**Work to complete:**
Your task is to extract the lines from the one holding "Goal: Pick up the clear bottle" through the end of the material. Set them down exactly and add nothing.
***** Supplied data *****
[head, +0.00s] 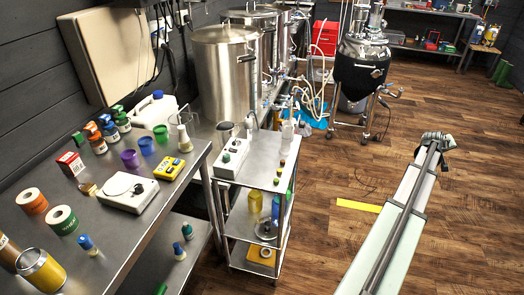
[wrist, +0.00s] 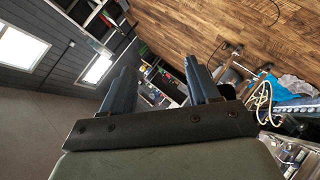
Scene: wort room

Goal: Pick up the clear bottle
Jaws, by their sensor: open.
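My gripper (wrist: 162,80) is open in the wrist view, its two dark fingers wide apart with nothing between them. In the head view my arm reaches up from the lower right over the wooden floor, well to the right of the bench and cart. I cannot clearly make out a clear bottle. A clear glass flask (head: 184,139) stands on the bench near its back right. A small pale bottle (head: 288,130) stands at the back of the cart top; whether it is clear is too small to tell.
Steel tanks (head: 226,72) and hoses are behind. Floor between cart and arm is mostly clear.
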*****
**Output of the exercise:**
Goal: Pick up the clear bottle
Jaws, by their sensor: open.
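My gripper (wrist: 162,80) is open in the wrist view, its two dark fingers wide apart with nothing between them. In the head view my arm reaches up from the lower right over the wooden floor, well to the right of the bench and cart. I cannot clearly make out a clear bottle. A clear glass flask (head: 184,139) stands on the bench near its back right. A small pale bottle (head: 288,130) stands at the back of the cart top; whether it is clear is too small to tell.
Steel tanks (head: 226,72) and hoses are behind. Floor between cart and arm is mostly clear.

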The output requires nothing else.